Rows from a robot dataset
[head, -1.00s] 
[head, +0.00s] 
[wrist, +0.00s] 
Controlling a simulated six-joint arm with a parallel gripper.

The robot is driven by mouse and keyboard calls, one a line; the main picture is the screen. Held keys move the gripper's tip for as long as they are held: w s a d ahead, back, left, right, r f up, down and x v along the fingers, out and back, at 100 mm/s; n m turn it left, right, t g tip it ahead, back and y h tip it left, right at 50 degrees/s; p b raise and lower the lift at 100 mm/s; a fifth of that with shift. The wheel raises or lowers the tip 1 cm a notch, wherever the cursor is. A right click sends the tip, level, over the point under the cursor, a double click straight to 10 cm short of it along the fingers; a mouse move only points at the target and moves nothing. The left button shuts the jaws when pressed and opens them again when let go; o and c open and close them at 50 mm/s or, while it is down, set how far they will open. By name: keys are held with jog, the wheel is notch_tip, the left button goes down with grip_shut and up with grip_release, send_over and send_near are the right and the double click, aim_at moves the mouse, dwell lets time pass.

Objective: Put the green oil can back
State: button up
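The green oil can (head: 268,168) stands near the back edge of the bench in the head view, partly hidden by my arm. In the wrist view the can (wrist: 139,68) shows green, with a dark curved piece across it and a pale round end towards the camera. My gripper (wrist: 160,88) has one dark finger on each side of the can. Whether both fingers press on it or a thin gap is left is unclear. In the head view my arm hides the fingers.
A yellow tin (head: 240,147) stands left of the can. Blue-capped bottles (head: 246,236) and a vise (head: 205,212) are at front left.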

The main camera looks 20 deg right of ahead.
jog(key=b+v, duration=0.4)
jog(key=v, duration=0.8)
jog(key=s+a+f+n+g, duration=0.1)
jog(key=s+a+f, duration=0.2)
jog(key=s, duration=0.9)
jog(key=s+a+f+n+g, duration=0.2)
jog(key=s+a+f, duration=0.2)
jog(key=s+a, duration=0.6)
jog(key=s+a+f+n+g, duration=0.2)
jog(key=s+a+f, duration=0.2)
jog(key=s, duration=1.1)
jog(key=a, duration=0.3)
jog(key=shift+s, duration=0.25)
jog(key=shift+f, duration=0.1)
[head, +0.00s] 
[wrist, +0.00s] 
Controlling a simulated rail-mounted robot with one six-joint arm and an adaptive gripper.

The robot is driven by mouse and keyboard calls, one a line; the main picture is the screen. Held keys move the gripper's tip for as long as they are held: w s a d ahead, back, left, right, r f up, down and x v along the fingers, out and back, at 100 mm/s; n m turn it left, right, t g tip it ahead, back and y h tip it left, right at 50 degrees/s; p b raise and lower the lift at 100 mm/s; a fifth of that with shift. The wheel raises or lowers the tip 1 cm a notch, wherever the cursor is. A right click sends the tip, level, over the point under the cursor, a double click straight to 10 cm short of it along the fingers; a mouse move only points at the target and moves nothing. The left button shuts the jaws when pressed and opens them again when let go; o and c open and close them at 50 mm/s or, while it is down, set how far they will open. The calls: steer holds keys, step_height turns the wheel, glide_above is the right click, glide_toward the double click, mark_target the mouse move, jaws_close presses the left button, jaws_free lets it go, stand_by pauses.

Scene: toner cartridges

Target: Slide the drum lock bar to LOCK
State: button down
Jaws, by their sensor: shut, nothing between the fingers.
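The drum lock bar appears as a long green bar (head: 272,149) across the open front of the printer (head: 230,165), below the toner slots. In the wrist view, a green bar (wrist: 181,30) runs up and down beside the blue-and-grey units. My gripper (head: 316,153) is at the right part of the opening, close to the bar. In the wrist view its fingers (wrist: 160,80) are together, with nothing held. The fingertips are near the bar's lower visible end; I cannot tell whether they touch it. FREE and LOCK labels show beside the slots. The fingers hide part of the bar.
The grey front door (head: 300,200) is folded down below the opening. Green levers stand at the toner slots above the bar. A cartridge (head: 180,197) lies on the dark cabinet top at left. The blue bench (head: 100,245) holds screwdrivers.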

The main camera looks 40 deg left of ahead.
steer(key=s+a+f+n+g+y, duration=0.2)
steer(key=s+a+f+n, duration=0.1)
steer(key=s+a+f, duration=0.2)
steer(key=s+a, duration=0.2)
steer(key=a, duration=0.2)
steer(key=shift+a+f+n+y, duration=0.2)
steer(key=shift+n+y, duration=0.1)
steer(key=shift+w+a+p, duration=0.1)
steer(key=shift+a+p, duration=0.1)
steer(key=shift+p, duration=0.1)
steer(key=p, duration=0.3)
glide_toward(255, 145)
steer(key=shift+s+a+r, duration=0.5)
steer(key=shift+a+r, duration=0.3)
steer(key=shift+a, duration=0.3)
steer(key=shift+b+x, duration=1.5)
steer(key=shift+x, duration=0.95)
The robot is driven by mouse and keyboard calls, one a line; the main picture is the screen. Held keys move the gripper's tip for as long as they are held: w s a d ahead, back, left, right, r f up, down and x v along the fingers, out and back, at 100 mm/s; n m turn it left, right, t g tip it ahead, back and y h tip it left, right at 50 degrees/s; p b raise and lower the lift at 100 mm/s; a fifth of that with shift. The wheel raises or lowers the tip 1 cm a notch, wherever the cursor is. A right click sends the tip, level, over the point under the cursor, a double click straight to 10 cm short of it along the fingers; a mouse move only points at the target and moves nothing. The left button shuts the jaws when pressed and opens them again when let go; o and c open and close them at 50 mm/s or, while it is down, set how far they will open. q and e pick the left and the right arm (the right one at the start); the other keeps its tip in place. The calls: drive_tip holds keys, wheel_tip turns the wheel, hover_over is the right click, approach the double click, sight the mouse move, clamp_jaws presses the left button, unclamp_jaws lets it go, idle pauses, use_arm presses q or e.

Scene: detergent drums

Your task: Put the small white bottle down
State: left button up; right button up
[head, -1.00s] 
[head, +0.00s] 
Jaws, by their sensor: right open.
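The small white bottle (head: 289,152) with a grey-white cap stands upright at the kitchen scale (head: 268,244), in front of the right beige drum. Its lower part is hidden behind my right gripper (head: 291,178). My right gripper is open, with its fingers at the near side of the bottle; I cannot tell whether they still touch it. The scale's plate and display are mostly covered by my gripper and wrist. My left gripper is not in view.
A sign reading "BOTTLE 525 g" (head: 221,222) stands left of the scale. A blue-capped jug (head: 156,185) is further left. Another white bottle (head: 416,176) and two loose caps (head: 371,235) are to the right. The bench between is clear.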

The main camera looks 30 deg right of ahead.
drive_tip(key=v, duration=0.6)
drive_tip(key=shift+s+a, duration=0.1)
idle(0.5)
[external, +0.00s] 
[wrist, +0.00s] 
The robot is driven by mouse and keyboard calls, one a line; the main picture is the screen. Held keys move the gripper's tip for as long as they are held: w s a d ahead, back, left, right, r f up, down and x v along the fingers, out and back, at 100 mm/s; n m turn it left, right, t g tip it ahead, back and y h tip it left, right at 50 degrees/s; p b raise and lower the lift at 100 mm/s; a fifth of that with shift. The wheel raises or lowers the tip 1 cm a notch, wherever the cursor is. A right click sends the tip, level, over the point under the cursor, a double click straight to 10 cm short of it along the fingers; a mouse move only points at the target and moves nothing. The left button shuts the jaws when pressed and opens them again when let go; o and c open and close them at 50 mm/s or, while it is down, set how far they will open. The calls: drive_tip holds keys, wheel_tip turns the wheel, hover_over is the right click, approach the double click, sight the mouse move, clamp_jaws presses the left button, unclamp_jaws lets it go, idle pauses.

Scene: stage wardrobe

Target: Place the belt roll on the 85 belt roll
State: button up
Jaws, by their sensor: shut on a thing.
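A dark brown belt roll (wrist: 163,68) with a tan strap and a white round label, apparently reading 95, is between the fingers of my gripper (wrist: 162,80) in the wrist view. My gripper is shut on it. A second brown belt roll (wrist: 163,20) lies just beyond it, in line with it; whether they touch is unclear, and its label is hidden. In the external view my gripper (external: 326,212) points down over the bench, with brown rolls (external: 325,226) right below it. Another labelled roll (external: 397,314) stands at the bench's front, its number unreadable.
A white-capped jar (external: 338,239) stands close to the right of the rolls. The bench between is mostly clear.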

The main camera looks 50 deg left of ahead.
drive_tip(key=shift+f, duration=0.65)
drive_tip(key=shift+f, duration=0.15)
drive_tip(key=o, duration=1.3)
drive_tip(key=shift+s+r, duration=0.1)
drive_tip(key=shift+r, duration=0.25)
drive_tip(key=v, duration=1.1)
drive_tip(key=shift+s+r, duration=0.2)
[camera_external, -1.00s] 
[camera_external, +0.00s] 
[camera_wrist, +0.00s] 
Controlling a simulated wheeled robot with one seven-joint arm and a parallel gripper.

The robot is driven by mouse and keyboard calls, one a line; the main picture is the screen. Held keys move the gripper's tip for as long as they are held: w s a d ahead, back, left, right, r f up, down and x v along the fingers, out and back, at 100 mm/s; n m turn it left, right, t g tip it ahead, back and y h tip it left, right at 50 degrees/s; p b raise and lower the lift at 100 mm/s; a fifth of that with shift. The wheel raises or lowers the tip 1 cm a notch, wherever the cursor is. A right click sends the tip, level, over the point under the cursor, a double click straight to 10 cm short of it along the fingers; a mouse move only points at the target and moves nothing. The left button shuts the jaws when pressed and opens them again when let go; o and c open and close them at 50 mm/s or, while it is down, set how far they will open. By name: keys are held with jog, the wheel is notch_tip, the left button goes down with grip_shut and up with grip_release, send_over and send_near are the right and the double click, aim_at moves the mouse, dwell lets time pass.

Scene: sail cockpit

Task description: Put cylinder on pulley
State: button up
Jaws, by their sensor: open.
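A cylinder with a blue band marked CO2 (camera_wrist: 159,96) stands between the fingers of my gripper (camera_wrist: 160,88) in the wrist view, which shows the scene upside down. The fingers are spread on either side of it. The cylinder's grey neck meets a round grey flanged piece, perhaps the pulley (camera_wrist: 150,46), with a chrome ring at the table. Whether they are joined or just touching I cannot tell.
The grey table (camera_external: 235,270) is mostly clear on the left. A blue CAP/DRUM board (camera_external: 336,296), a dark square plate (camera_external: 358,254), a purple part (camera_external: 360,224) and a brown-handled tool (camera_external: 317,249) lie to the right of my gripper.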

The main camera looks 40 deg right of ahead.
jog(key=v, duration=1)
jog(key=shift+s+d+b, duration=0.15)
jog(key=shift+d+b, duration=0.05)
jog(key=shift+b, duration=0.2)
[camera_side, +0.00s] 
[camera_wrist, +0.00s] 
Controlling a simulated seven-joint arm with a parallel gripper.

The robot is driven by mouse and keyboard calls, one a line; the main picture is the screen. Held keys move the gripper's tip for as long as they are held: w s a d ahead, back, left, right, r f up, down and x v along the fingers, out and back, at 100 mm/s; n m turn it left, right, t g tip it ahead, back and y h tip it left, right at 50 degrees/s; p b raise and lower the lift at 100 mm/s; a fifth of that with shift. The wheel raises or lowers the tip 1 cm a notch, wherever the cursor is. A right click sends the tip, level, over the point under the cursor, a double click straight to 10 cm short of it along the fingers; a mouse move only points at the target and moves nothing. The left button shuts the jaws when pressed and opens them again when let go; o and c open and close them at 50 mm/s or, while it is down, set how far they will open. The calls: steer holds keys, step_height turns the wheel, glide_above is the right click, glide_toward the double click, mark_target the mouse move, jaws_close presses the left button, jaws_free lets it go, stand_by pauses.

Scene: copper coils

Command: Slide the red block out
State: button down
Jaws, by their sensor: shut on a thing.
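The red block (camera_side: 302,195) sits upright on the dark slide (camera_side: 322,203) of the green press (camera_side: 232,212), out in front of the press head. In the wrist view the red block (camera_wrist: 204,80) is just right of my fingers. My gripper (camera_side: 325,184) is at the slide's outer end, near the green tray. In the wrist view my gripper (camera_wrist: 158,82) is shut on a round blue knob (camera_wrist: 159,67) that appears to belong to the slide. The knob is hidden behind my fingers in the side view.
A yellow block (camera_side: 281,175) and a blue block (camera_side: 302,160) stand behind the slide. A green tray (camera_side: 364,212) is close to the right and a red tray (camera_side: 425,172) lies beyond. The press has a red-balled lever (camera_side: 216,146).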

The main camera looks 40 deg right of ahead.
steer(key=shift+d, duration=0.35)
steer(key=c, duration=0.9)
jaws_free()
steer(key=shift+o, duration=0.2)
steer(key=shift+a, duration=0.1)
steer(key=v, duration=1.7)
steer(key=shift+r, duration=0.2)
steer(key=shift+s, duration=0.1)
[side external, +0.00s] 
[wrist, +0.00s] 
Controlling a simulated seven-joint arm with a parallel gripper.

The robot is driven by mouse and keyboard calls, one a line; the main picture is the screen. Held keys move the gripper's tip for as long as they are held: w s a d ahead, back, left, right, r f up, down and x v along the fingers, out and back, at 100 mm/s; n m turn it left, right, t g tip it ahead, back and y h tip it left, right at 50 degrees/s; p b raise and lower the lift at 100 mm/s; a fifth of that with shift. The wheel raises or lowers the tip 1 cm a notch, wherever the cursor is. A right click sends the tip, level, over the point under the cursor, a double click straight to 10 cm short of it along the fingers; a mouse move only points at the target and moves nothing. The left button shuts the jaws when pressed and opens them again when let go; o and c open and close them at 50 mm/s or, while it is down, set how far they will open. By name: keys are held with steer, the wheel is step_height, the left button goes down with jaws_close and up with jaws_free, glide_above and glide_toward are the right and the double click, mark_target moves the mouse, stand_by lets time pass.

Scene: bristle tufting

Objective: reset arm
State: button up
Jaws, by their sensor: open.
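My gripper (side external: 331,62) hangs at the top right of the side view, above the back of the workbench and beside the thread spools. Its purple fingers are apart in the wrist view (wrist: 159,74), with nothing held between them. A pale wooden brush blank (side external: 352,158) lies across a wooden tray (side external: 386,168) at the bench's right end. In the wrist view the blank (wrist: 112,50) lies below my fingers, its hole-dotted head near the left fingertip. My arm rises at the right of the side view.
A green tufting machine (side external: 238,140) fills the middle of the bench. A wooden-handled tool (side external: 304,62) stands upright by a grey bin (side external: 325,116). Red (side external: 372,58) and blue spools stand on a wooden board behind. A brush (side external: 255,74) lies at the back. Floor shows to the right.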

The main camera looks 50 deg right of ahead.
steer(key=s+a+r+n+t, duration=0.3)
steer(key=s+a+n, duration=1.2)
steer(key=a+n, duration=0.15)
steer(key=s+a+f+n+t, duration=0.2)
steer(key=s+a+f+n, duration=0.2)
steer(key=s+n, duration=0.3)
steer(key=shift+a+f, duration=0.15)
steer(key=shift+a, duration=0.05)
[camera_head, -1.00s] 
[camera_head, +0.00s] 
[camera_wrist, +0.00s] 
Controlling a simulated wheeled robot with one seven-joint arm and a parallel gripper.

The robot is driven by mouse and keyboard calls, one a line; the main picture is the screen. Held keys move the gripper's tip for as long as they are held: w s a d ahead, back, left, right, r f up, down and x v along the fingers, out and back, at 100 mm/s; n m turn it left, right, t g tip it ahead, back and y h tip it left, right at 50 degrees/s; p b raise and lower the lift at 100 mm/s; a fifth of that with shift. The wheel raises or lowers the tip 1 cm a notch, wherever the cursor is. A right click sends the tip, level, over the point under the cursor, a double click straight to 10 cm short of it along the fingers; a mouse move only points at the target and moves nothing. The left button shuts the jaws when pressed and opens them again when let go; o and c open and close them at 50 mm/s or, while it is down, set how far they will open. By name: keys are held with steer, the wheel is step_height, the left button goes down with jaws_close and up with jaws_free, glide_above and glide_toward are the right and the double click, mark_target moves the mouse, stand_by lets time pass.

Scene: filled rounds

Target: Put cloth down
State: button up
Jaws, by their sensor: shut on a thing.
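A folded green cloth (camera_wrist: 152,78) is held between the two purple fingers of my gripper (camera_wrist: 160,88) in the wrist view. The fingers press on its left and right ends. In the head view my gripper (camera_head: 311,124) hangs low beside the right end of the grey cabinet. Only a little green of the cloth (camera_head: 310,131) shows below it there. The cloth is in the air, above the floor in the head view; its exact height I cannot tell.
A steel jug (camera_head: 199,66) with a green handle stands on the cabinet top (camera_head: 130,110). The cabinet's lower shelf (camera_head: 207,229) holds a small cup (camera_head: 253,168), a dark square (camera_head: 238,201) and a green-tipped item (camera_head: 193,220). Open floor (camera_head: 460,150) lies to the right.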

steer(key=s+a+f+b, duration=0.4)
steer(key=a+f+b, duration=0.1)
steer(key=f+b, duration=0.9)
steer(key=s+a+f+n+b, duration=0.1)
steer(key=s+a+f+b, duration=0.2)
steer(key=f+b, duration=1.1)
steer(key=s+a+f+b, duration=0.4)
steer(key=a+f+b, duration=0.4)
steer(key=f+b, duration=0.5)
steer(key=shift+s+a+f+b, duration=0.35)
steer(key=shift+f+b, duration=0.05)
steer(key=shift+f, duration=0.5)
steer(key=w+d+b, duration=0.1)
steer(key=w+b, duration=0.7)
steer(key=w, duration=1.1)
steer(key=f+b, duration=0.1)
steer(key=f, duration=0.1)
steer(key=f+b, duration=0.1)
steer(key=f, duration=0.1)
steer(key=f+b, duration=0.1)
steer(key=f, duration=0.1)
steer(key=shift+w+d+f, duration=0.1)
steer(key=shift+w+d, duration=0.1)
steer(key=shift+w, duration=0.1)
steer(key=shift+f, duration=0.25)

WORK REQUIRED = Look above and return each line of the records exactly, from the very first through the line with "Objective: Put the green oil can back", both included.

RESULT FOR THIS TASK =
[head, -1.00s] 
[head, +0.00s] 
[wrist, +0.00s] 
Controlling a simulated six-joint arm with a parallel gripper.

The robot is driven by mouse and keyboard calls, one a line; the main picture is the screen. Held keys move the gripper's tip for as long as they are held: w s a d ahead, back, left, right, r f up, down and x v along the fingers, out and back, at 100 mm/s; n m turn it left, right, t g tip it ahead, back and y h tip it left, right at 50 degrees/s; p b raise and lower the lift at 100 mm/s; a fifth of that with shift. The wheel raises or lowers the tip 1 cm a notch, wherever the cursor is. A right click sends the tip, level, over the point under the cursor, a double click straight to 10 cm short of it along the fingers; a mouse move only points at the target and moves nothing. The left button shuts the jaws when pressed and opens them again when let go; o and c open and close them at 50 mm/s or, while it is down, set how far they will open. By name: keys are held with jog, the wheel is notch_tip, the left button goes down with grip_shut and up with grip_release, send_over and send_near are the right and the double click, aim_at moves the mouse, dwell lets time pass.

Objective: Put the green oil can back

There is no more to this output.